[Stored entries]
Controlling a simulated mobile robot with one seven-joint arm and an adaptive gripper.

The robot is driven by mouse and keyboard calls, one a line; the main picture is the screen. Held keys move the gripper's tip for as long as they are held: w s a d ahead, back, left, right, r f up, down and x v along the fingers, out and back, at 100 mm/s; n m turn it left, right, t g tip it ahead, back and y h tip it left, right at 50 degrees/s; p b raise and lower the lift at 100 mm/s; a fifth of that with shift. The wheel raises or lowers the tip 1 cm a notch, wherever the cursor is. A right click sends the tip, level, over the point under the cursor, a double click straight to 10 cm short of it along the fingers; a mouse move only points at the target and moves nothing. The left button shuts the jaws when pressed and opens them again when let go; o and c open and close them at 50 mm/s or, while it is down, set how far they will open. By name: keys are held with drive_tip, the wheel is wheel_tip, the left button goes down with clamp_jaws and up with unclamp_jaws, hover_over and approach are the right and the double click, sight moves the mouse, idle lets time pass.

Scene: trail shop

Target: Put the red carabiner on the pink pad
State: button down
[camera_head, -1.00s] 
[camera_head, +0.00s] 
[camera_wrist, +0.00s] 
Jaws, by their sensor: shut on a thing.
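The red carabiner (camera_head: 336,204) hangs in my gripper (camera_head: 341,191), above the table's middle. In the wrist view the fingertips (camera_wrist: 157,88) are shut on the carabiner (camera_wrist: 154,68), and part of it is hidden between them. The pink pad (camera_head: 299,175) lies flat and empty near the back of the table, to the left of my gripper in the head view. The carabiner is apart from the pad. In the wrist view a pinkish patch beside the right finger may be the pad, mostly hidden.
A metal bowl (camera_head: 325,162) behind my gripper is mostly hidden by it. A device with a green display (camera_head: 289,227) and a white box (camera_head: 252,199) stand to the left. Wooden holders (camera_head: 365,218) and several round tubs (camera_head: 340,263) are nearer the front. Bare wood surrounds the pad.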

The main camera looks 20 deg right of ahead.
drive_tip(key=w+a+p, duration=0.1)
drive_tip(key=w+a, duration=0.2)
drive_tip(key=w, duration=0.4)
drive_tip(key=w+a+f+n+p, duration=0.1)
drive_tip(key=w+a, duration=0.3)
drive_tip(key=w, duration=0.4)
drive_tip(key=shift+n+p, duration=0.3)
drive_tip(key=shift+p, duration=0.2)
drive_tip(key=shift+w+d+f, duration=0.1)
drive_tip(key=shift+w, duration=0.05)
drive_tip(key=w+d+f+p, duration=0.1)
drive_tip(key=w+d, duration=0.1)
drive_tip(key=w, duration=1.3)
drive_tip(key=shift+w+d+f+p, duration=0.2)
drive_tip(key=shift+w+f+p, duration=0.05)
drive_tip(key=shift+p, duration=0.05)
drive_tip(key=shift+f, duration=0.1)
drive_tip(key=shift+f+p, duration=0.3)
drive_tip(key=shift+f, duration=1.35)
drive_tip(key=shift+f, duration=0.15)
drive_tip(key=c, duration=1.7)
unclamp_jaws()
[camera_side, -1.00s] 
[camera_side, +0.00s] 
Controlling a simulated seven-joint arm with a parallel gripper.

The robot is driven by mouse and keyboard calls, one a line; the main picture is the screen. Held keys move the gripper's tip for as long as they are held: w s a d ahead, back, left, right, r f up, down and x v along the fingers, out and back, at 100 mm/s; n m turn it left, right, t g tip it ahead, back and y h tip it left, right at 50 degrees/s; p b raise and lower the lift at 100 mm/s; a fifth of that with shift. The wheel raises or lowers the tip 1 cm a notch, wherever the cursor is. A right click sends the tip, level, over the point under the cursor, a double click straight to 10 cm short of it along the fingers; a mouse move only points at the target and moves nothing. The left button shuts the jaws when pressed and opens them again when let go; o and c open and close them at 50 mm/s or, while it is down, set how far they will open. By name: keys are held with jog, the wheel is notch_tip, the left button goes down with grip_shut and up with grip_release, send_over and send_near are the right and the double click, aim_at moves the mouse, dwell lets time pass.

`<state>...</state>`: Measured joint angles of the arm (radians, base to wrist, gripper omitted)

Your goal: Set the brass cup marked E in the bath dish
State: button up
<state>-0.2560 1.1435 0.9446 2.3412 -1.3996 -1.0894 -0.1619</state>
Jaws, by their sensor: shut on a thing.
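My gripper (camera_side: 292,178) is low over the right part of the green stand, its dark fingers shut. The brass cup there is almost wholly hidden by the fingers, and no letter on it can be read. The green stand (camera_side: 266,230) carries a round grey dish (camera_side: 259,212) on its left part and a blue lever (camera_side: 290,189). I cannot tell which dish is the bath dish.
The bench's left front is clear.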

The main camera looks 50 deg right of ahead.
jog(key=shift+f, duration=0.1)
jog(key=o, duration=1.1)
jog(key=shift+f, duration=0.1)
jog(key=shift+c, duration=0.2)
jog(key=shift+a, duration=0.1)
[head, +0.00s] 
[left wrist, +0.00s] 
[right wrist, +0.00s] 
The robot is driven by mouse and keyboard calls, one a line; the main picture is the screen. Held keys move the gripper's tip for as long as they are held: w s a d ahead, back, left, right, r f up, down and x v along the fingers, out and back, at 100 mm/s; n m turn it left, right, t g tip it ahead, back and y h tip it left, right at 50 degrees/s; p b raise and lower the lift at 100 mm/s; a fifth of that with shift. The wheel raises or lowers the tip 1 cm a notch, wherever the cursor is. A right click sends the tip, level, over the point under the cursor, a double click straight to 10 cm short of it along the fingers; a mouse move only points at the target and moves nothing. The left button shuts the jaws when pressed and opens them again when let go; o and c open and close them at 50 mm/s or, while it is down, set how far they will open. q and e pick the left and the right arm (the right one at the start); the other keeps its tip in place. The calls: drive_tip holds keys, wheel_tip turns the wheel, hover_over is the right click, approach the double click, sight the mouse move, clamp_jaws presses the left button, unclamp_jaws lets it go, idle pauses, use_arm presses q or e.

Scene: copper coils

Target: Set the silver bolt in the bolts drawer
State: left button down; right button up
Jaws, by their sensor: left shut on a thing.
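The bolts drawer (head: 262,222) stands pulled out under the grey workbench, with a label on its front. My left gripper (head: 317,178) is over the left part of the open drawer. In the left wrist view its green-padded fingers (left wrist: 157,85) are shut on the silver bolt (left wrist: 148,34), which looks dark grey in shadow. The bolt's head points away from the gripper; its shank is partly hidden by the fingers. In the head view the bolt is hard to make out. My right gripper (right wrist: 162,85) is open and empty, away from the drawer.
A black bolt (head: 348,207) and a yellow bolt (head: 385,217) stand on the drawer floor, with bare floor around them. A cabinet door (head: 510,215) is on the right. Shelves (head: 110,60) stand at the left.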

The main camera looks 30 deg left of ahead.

*REQUIREMENT*: Retype only what lies between the line bearing "State: button down" and the line bearing "[camera_wrist, +0.00s]", keeping both of those lines.

*RESPONSE TO THIS TASK*:
State: button down
[camera_head, -1.00s] 
[camera_head, +0.00s] 
[camera_wrist, +0.00s] 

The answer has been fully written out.